(Entries from a robot dataset)
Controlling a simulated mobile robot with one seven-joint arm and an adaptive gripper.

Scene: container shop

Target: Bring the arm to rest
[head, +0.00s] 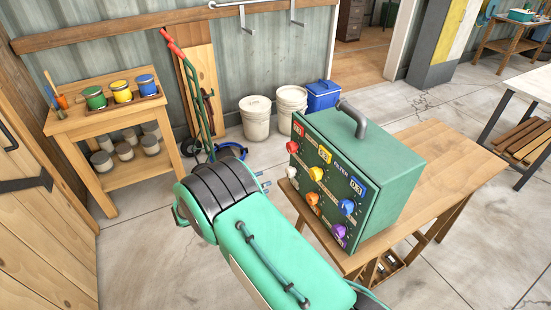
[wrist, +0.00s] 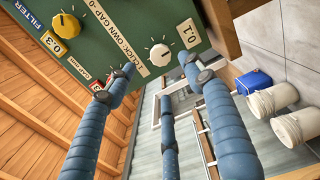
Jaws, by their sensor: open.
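My green arm (head: 262,245) reaches across the lower middle of the head view, in front of a green cabinet. My gripper (wrist: 157,66) has blue segmented fingers, spread apart and empty in the wrist view. Blue bits of the fingertips (head: 264,182) show beyond my arm in the head view; the rest of the gripper is hidden. The fingertips are close to the cabinet's panel (wrist: 110,30), on either side of a white knob (wrist: 159,55). I cannot tell whether any finger touches the panel.
The cabinet (head: 385,165) stands on a wooden table (head: 440,150), with several coloured knobs on its front. A shelf (head: 140,180) with paint cans is at left. A hand truck (head: 195,105), white buckets (head: 256,118) and a blue bin (head: 322,95) stand by the wall. The floor at lower left is clear.

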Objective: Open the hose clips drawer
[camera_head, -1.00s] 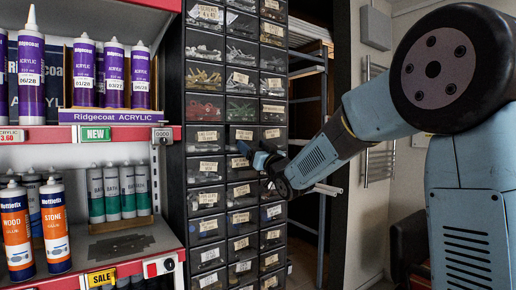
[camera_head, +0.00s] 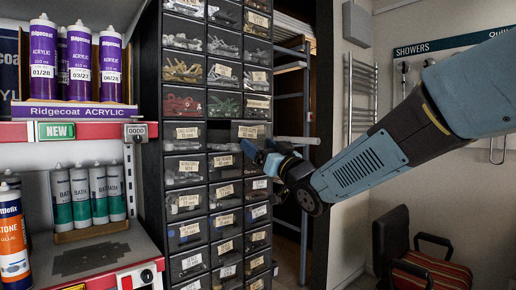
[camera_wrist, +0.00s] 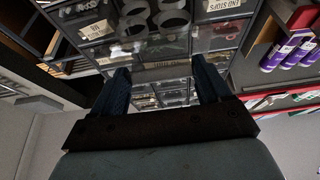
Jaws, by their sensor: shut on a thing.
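The black drawer cabinet (camera_head: 207,147) has columns of small clear-fronted drawers with pale labels. In the head view, one labelled drawer (camera_head: 248,132) stands out from the cabinet front, beside a dark opening at its left. Its label is too small to read. My gripper (camera_head: 260,155) is at the cabinet front, just under that drawer's label. It also shows in the wrist view (camera_wrist: 163,82), its dark blue fingers either side of a drawer front. It is shut on what seems to be this drawer's handle; the fingers hide the contact.
A shelf with purple acrylic tubes (camera_head: 80,58) and green-labelled tubes (camera_head: 88,194) stands left of the cabinet. A dark recess with a rack (camera_head: 292,105) lies right of it. A chair (camera_head: 425,255) stands at the lower right. The wrist view shows grey rings (camera_wrist: 168,20) in a drawer.

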• PROBLEM TO WORK ON: Return the material from the line containing "Jaws, by their sensor: open." through the line containing "[camera_wrist, +0.00s]", exactly and in full, but without its pictures.

• RESPONSE:
Jaws, by their sensor: open.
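My green arm (head: 262,245) reaches across the lower middle of the head view, in front of a green cabinet. My gripper (wrist: 157,66) has blue segmented fingers, spread apart and empty in the wrist view. Blue bits of the fingertips (head: 264,182) show beyond my arm in the head view; the rest of the gripper is hidden. The fingertips are close to the cabinet's panel (wrist: 110,30), on either side of a white knob (wrist: 159,55). I cannot tell whether any finger touches the panel.
The cabinet (head: 385,165) stands on a wooden table (head: 440,150), with several coloured knobs on its front. A shelf (head: 140,180) with paint cans is at left. A hand truck (head: 195,105), white buckets (head: 256,118) and a blue bin (head: 322,95) stand by the wall. The floor at lower left is clear.

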Objective: Open the hose clips drawer
[camera_head, -1.00s] 
[camera_head, +0.00s] 
[camera_wrist, +0.00s] 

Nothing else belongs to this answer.